Rodger: “Rach, we need to get back to work.”
“I, like, literally can’t. I’m a servant to Mandana’s bagel now. It controls me. And it wants me to get bangs.”

“Oh my God. Where’s Prabal? I want to ask him about sliced bread. Like, who slices it? And where is it sliced? And is it even bread? Oh my God. What if the bread is made from bagels? Like, I don’t even know what that means. Prabal.”

“I’m, like, sitting here, getting bangs. This is not normal. Where’s Prabal? Someone tell Prabal. I want to look like a bagel. Give me bagel bangs. Oh my god. I don’t even know what bangs are.”

“Oh my God. These bangs are having an Anne Hathaway moment. Like, someone tell Prabal. These bangs are wearing so many hats right now. Oh my god. They need bagels.”

“Omg Oscar. I got bangs. Like, this is maj. I can’t deal.”
“They look a-very good.”
“I’m, like, having a bang-saster. I need Prabal.”
“Why do you need Prabal?”
“He has my hat.”
“You’re wearing a hat.”
“No. This is my designer hat. Prabal has my Prabal hat.”
“Oh I see.”
“My son looks like a girl. I’m, like, obsessed.”

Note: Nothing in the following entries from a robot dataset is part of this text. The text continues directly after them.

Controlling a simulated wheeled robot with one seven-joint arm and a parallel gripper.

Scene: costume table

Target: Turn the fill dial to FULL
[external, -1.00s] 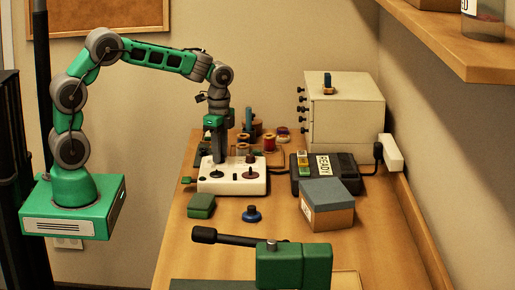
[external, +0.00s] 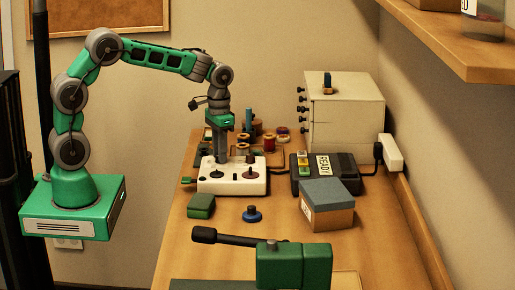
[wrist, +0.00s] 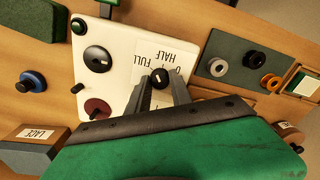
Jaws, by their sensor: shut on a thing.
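The white control box (external: 232,187) stands on the table under my gripper (external: 221,160). In the wrist view its white top (wrist: 125,45) carries a black fill dial (wrist: 160,77) with a pale pointer mark. The words FULL (wrist: 139,70) and HALF (wrist: 155,57) and a 0 are printed around the dial. My gripper (wrist: 160,84) is shut on the dial, one finger on each side. The pointer seems to lie on the FULL and HALF side, but its exact aim is too small to tell. In the external view my fingers hide the dial.
A larger black knob (wrist: 97,58) and a dark red knob (wrist: 97,108) sit on the same top. A green block (external: 201,206), blue knob (external: 252,214) and grey-topped box (external: 327,205) stand in front. Thread spools (external: 269,142) and a READY unit (external: 324,172) stand close by.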

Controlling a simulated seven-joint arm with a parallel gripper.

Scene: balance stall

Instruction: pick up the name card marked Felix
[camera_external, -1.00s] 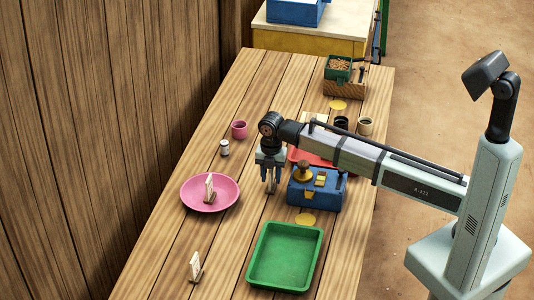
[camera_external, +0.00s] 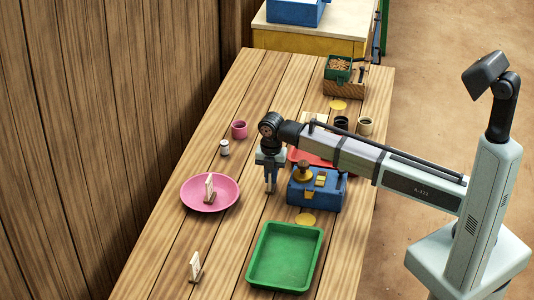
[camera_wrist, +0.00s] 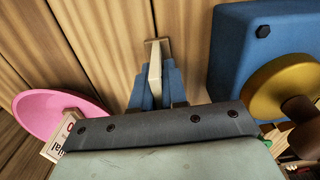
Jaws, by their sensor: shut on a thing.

Rodger: “Hey Rach? I know this is a terrible time to ask–“
“Terrible time. Don’t ask. Like, never ask.”
“Like, if you ask, then I will die. I will turn into powder and DIE.”
“I know, but–“
“Like, I think you’ve just killed me. Omg. I’m a ghost. Rodge. Can you see me?”
“Oh no. That means you’re a ghost too. We’ve orphaned Sky. Rodge, how do we speak to Sky?”
“We’re alive.”
“Rodge, I want to possess a bagel. I want to talk to Sky as a bagel.”
“You can’t do that.”
“Why not?”
“You’re not dead, you can’t possess a bagel, and bagels don’t even talk.”
“Rodge, I’m wearing my ghost bagel hat.”
“What are you talking about?”
“I’m a haunted bagel.”
“You’re making no sense.”
“I’m the bagel of Christmas past. Omg. But I’m Jewish. Someone tell Pam. I turned Christian in heaven. This is a JEWSASTER.”

“You’re my precious jewel.”
“I want to hang you on my neck and show you to Prabal.”
“That’s so sweet.”
“My bangs agree.”
“Tell your bangs thank you.”
“My bangs say ‘EAT YOUR BAGEL.'”
“I ate it.”
“My bangs don’t believe you.”
“Well, there’s nothing I can do about that.”
“My bangs want to know where they can get horse pills.”
“I don’t know.”
“My bangs also want to eat some unsliced bread. Like, omg. I love unsliced bread. My bangs and I are, like, soulmates. Omg. I die. I want a wall of bangs.”

What did you think about the episode?

9 replies on “RACHEL ZOE PHOTOCAP: Putting On A Fashion Zoe”

  1. I can’t get past hating on them for firing Jeremiah. And did I dream it or did she actually ask about having ANOTHER child? Maybe it’ll be a little girl and they can dress it like a little boy Prabel. Gotta admit, the Burberry coat exchange was one of the best. No wonder Roge can’t afford a haircut.

  2. Wow, that picture where she’s checking out her new bangs makes her look in her 60’s. Another baby?? Maybe by surrogate. She is easily in her late 40’s-early 50’s. That ship has sailed, Rach!

  3. Rachel Zoe seems like one of those people who always say that they’re busy but don’t really get anything done. Season after season we’ve seen that her assistants and vice presidents are not only responsible for her scheduling but far more frequently they have to come up with the creative decisions.

    Also, four seasons later and I still don’t understand the business model of a stylist.

    Who pays them, the studio or the actor? Is it an hourly thing or a flat rate? Why does an actor need a stylist for a fashion shoot, don’t the magazines have stylists? If actors have contracts with designers why do they need stylists? Did Ang Lee’s wife have a stylist or did she just have to go to the petite section at Saks before the Oscars?

  4. This is one of the FUNNIEST things I have ever seen. Takes a lot to make me laugh. It’s smart and SPOT ON!!! PLEAZZZEEE keep it coming!!!! Soooo freakin funny!!